Letters to June // 02

Throughout the month of June Boshemia will be publishing letters addressed to the most romantic month of the year.

Dear June,

Your second week marks an impressive benchmark for Boshemia. It's a little over a year now that we've been online, and now we are going to publish our first magazine. Today.

screen-shot-2017-06-07-at-4-18-11-pm.png

It's so appropriate that our magazine would land in June, the month of Pride, the month of celebrating love and visibility and rebellion and the happy beginnings of a new summer.

The enormity of this benchmark is not lost on me. For one, I am terribly nostalgic for print magazines—in such a way that I was always hoping that my old stacks of VOGUE, Bitch, and National Geographic would amount to more than just obsession, really. Happily, the magazine team shares in this obsession of reviving this "dying" medium, and their careful, masterful work speaks for itself.

Over the past week, I have written thank-yous, a Letter from the Editor, a reflection statement for a community scholarship, and dozens of flurried and scrambled texts all attempting to express the gratitude and satisfaction I have in my soul at the completion of the project. But all of these hurried mediums feel insufficient in summing up the emotional experience of creating such a seamless fusion of art and text. Perhaps because it's only beginning.

One feels stripped raw at the end of this experience; we are baring ourselves to the world in a bigger way than before, both in terms of geography and in content. [We also haven't slept.]

Our poetry, our artwork, the personal narratives of women and men we adore; it's all there. A perfect soirée playlist, an examination of nudity in Reykjavik, a discussion on the intersection of black feminist identity and anti-jewelry, a symposium on coming out, and a reflection of the 80s genderbending trifecta of pop music—all there.

Personally, I am daunted by the publication of my poetry series, Vignettes of Lovers in Summer, but it feels like the right time. The series is introduced with this photograph, by Emily Jessee. This image gives me such a feeling of summer in its most essential expression. I revisit this image often.

vignettes-emily-jesse.jpg

I look at this beach, and think of the people who will read my poems about lovers gone by and wonder if they were real; I hope they think of their summers gone by, too. I think of queer girls who will read our essays about coming out and maybe that will be their own prompting to find their truth.

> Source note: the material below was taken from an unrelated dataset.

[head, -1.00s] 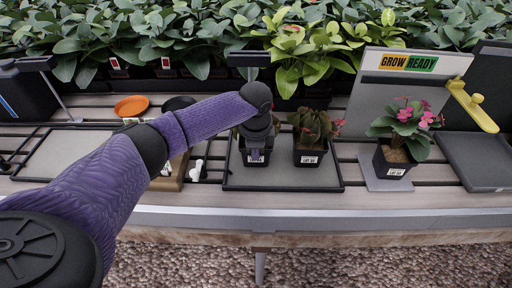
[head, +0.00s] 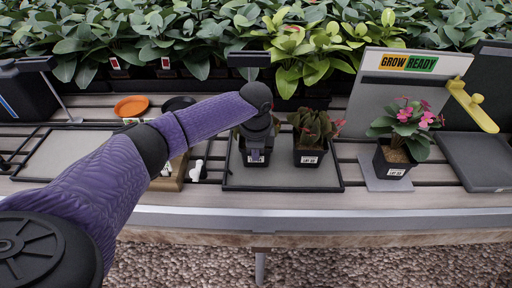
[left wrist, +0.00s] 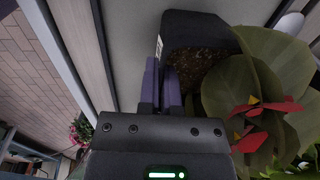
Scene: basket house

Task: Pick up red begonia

I think of the women we haven't met yet who will next week hold in their hands the perfect-bound lovechild of a tight-knit collective girl-gang from 4 countries. Maybe they'll listen to our playlist, maybe they'll start their own 'zine.

Sometimes I forget the enormity of our project and of the people's lives we have touched and will touch. It feels too surreal, though, still, and so I can not bask in this, not fully, until I hold a copy of my own.

I'll see it next week, on different shores, in the country that calls to me earnestly at all hours.

Thank you for reading us, dearest month of June and Boshemians.